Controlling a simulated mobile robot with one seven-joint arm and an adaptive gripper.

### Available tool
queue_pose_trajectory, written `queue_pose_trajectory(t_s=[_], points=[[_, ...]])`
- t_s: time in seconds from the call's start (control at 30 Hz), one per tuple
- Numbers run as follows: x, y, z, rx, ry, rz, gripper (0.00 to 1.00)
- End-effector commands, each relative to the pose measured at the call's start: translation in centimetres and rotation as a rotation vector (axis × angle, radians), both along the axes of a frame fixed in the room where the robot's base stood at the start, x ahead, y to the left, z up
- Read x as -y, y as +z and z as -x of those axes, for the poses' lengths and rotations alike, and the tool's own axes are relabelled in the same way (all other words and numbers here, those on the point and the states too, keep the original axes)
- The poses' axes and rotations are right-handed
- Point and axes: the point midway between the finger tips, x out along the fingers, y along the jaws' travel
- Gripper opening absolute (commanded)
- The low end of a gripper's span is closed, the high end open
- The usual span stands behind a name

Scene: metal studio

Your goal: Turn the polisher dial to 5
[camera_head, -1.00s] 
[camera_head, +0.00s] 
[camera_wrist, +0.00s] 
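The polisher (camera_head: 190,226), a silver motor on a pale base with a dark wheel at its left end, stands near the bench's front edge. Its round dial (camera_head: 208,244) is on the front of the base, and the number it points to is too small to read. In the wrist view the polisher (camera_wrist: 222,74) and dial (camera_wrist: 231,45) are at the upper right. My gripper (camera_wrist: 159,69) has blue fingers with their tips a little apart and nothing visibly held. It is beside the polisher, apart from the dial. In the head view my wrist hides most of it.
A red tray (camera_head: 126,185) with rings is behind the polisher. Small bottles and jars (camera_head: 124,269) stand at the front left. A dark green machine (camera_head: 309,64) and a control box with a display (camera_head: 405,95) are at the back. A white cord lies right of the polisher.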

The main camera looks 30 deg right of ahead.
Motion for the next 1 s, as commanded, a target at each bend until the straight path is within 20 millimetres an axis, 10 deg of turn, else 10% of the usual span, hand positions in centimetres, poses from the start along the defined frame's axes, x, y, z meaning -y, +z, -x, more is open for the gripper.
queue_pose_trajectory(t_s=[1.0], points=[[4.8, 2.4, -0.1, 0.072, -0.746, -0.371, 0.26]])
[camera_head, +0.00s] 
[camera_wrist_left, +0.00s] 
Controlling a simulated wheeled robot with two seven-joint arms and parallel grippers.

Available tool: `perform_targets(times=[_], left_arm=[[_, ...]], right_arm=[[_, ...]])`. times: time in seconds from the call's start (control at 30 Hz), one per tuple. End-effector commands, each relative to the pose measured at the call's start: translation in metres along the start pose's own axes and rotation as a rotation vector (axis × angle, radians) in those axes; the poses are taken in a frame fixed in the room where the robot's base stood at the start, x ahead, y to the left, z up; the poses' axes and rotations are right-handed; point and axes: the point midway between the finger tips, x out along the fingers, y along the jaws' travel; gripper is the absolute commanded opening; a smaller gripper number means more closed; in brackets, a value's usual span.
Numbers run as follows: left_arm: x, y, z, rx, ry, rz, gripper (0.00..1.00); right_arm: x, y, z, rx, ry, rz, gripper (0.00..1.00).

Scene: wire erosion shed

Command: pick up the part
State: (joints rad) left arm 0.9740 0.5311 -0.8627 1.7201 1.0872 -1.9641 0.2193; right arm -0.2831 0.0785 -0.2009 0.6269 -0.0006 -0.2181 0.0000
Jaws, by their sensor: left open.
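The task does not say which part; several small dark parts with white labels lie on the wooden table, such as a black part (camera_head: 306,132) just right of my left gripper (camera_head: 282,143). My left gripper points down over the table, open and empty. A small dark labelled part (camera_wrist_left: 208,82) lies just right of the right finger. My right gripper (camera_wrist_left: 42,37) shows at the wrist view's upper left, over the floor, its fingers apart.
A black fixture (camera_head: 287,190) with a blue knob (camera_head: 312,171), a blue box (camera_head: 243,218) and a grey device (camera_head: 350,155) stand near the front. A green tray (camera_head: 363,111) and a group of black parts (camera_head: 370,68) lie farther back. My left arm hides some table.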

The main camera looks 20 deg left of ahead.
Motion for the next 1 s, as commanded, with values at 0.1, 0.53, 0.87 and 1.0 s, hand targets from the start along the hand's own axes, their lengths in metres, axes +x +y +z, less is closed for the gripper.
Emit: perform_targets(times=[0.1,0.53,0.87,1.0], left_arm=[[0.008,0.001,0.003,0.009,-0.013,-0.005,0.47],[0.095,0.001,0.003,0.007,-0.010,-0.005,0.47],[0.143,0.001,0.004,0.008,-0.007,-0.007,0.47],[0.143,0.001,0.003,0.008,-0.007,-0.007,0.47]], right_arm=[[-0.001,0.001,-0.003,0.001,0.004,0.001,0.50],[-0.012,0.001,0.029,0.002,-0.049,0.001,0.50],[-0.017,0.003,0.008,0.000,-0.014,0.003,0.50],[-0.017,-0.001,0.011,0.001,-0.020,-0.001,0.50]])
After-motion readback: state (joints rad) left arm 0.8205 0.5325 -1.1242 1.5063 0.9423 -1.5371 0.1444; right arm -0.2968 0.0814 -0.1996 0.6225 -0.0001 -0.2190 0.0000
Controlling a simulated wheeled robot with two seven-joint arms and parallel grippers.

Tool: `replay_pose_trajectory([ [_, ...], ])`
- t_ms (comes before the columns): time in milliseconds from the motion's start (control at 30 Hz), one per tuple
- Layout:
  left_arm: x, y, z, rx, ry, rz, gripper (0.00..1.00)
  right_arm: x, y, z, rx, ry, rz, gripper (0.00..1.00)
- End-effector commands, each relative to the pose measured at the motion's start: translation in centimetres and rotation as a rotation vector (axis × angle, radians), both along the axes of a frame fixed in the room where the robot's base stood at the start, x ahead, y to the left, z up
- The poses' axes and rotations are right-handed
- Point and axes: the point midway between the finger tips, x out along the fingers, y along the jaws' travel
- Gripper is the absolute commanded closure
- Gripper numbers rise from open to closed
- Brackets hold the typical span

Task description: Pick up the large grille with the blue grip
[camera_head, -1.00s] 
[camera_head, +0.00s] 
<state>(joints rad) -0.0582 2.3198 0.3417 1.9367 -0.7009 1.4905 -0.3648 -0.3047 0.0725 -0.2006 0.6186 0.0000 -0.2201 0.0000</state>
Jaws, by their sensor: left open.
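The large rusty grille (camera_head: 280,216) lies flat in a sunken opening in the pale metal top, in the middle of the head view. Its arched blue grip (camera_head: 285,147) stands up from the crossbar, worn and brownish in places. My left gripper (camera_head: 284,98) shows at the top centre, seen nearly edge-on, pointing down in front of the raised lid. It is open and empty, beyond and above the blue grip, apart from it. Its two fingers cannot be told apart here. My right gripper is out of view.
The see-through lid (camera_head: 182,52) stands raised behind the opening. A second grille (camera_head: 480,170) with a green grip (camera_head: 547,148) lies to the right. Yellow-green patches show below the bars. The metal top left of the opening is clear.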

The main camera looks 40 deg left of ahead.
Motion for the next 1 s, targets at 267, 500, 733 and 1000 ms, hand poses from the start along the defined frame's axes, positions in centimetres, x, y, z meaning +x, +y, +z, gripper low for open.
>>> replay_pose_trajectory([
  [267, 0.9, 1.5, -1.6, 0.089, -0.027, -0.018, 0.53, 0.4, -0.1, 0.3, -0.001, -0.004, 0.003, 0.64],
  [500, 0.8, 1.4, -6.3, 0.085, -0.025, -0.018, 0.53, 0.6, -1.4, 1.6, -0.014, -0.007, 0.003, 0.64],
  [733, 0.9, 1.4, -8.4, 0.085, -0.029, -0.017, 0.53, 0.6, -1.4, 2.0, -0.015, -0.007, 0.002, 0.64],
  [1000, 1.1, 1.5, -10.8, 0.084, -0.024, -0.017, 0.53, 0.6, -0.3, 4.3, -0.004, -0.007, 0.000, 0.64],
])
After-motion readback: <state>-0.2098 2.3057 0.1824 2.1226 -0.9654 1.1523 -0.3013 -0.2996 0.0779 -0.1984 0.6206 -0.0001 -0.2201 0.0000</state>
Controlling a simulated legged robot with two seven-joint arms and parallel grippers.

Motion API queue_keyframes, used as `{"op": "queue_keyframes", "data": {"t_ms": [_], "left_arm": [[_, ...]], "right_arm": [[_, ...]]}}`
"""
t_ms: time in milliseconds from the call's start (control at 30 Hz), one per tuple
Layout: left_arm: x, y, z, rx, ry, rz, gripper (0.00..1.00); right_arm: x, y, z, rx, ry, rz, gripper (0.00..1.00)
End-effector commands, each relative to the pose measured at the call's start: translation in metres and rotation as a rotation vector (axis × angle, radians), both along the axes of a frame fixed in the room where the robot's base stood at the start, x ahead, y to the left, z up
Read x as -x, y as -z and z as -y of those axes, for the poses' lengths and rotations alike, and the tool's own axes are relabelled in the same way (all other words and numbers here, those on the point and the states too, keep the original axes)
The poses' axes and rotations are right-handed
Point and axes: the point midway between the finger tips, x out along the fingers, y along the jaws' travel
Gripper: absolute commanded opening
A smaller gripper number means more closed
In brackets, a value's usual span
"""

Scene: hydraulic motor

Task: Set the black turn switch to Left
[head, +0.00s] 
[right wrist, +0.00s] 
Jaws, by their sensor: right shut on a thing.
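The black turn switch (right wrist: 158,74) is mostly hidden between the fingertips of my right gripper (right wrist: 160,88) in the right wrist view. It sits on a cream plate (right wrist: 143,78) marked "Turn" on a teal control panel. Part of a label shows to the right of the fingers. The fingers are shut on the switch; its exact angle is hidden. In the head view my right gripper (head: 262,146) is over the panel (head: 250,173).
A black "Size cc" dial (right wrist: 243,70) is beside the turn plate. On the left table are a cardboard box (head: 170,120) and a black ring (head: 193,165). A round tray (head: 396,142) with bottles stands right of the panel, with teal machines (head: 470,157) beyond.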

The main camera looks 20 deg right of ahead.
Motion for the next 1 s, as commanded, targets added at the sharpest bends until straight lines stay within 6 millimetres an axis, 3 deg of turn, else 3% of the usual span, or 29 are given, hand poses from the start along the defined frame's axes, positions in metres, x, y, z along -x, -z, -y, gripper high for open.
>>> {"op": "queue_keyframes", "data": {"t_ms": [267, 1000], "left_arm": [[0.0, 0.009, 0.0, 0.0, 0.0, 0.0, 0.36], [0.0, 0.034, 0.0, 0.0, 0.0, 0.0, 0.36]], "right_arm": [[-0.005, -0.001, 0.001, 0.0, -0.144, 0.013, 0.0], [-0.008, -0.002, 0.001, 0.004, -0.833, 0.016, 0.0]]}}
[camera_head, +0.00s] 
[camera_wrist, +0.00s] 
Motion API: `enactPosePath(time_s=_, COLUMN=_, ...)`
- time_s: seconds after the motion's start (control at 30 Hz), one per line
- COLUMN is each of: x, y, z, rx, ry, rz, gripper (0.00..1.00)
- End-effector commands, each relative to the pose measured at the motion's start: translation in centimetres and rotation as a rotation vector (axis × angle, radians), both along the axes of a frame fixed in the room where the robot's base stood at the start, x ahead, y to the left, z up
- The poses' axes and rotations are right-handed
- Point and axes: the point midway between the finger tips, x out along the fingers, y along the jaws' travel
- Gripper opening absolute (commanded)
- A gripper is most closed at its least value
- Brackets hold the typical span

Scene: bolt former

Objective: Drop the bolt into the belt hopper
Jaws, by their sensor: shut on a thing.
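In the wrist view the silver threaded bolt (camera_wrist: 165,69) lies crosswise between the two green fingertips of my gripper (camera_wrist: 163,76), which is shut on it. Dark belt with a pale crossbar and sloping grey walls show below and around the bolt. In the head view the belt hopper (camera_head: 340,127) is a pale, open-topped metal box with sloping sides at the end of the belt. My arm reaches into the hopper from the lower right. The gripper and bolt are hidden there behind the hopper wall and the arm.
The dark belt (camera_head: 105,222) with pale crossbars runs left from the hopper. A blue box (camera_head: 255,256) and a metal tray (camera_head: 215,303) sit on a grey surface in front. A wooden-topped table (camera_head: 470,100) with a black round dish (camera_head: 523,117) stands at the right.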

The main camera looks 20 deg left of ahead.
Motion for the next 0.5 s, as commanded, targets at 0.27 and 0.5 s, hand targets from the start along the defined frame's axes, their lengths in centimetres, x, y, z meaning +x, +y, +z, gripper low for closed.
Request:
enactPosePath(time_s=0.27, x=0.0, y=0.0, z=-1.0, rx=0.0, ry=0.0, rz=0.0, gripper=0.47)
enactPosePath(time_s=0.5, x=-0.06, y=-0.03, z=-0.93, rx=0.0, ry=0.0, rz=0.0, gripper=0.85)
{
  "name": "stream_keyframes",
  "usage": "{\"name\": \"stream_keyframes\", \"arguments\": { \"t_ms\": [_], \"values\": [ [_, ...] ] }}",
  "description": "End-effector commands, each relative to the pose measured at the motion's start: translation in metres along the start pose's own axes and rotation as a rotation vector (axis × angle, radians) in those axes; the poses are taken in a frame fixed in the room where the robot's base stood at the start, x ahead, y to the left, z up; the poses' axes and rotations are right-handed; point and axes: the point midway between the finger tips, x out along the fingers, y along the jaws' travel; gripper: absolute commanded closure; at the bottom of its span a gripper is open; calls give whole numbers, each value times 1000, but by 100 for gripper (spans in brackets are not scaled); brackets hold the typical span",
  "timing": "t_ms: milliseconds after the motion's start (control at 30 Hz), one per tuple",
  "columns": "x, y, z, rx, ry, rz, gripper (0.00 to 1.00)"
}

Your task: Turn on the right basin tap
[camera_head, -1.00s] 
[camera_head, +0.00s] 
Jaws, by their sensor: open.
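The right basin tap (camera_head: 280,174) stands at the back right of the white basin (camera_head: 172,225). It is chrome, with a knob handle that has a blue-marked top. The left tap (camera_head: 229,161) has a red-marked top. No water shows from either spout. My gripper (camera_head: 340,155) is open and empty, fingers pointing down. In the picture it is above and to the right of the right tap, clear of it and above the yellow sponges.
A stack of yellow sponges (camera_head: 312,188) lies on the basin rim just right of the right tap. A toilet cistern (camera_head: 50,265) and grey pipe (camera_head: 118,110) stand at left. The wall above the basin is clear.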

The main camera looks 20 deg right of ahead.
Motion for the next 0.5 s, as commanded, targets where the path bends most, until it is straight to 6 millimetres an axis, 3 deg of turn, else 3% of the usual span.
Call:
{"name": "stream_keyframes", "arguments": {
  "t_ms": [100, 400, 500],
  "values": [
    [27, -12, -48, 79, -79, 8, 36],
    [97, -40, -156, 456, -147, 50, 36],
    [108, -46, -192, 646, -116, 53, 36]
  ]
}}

+-------+

**Written problem**
From the listing, tally every line with the word "follows" in it and give only the tally.

**Exercise response**
2